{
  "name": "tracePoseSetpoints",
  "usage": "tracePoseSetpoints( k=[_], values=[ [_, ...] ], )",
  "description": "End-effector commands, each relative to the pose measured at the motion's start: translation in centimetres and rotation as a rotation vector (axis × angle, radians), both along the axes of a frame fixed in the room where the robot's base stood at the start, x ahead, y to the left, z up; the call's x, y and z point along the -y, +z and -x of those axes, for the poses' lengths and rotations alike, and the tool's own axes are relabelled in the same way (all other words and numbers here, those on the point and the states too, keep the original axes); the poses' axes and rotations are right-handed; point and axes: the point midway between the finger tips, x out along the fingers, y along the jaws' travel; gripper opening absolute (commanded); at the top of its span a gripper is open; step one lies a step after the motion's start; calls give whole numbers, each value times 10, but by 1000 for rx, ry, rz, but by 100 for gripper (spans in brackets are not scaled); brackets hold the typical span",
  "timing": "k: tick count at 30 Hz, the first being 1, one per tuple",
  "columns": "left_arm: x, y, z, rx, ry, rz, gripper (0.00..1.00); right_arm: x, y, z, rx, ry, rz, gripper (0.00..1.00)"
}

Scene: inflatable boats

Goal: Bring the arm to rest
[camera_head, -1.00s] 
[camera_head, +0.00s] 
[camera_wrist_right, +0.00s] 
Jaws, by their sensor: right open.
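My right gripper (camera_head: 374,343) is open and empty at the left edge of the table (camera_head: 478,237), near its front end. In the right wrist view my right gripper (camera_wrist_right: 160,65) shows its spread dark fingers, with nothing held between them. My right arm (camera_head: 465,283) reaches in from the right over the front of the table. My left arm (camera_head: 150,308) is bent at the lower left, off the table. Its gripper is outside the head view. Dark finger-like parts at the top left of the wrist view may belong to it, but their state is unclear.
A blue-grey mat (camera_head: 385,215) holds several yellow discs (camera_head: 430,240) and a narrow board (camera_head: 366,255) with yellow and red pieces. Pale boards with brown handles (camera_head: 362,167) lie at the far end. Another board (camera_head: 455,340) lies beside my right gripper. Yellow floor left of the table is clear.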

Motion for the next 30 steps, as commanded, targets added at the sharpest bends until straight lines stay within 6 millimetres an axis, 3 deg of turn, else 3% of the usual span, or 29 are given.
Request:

§ Written instruction
Within the listing above, locate the line containing "tick count at" and the line containing "[camera_wrist_right, +0.00s]". Reproduce those two lines and all lines between them exactly, with nothing added.

§ Solution for this problem
  "timing": "k: tick count at 30 Hz, the first being 1, one per tuple",
  "columns": "left_arm: x, y, z, rx, ry, rz, gripper (0.00..1.00); right_arm: x, y, z, rx, ry, rz, gripper (0.00..1.00)"
}

Scene: inflatable boats

Goal: Bring the arm to rest
[camera_head, -1.00s] 
[camera_head, +0.00s] 
[camera_wrist_right, +0.00s] 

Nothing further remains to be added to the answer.